→ Collected data
□ □ □ □
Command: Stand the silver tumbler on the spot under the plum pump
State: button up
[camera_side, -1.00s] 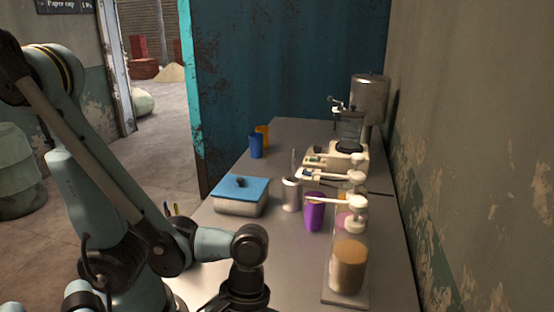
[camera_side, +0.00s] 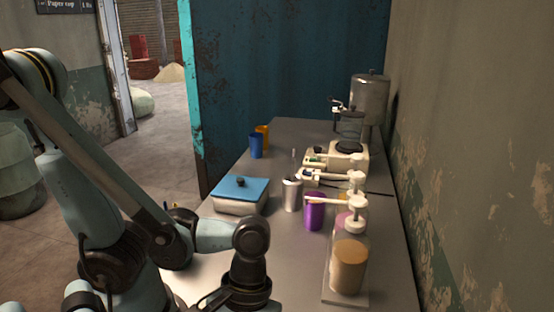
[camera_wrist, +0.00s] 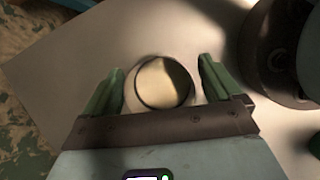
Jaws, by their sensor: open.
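In the wrist view a round, pale cup (camera_wrist: 164,82) stands between the two open fingers of my gripper (camera_wrist: 157,84), seen from above; shading leaves its metal or colour unclear. In the side view my gripper's tips are out of sight at the bottom edge. A silver tumbler-like vessel (camera_side: 292,196) stands mid-table there, left of a purple cup (camera_side: 314,213). I cannot tell whether it or the cup between my fingers is the silver tumbler. A pinkish-plum container (camera_side: 344,219) shows partly behind the front jar, near white pump heads; the spot under its spout is unclear.
A tan-filled pump jar (camera_side: 348,268) stands at the front right. A metal box with a blue lid (camera_side: 240,190) is at the left. Blue (camera_side: 256,147) and orange cups, a blender-like machine (camera_side: 350,150) and a steel urn (camera_side: 369,97) stand farther back.

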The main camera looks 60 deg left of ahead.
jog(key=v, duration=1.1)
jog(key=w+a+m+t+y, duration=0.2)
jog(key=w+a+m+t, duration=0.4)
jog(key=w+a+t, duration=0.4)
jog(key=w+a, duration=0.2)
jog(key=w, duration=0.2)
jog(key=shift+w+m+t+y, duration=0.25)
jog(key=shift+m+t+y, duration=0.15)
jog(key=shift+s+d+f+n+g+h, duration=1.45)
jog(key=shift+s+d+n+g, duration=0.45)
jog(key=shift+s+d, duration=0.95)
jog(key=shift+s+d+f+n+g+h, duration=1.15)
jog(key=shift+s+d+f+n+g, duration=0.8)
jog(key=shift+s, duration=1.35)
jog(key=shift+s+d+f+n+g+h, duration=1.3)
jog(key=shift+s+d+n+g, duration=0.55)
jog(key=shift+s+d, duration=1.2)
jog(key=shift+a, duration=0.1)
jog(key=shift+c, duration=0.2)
□ □ □ □
→ Your instructions
Write out the listing above again, exactly, but with no pictures in the copy.

→ Task response
Command: Stand the silver tumbler on the spot under the plum pump
State: button up
[camera_side, -1.00s] 
[camera_side, +0.00s] 
[camera_wrist, +0.00s] 
Jaws, by their sensor: open.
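In the wrist view a round, pale cup (camera_wrist: 164,82) stands between the two open fingers of my gripper (camera_wrist: 157,84), seen from above; shading leaves its metal or colour unclear. In the side view my gripper's tips are out of sight at the bottom edge. A silver tumbler-like vessel (camera_side: 292,196) stands mid-table there, left of a purple cup (camera_side: 314,213). I cannot tell whether it or the cup between my fingers is the silver tumbler. A pinkish-plum container (camera_side: 344,219) shows partly behind the front jar, near white pump heads; the spot under its spout is unclear.
A tan-filled pump jar (camera_side: 348,268) stands at the front right. A metal box with a blue lid (camera_side: 240,190) is at the left. Blue (camera_side: 256,147) and orange cups, a blender-like machine (camera_side: 350,150) and a steel urn (camera_side: 369,97) stand farther back.

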The main camera looks 60 deg left of ahead.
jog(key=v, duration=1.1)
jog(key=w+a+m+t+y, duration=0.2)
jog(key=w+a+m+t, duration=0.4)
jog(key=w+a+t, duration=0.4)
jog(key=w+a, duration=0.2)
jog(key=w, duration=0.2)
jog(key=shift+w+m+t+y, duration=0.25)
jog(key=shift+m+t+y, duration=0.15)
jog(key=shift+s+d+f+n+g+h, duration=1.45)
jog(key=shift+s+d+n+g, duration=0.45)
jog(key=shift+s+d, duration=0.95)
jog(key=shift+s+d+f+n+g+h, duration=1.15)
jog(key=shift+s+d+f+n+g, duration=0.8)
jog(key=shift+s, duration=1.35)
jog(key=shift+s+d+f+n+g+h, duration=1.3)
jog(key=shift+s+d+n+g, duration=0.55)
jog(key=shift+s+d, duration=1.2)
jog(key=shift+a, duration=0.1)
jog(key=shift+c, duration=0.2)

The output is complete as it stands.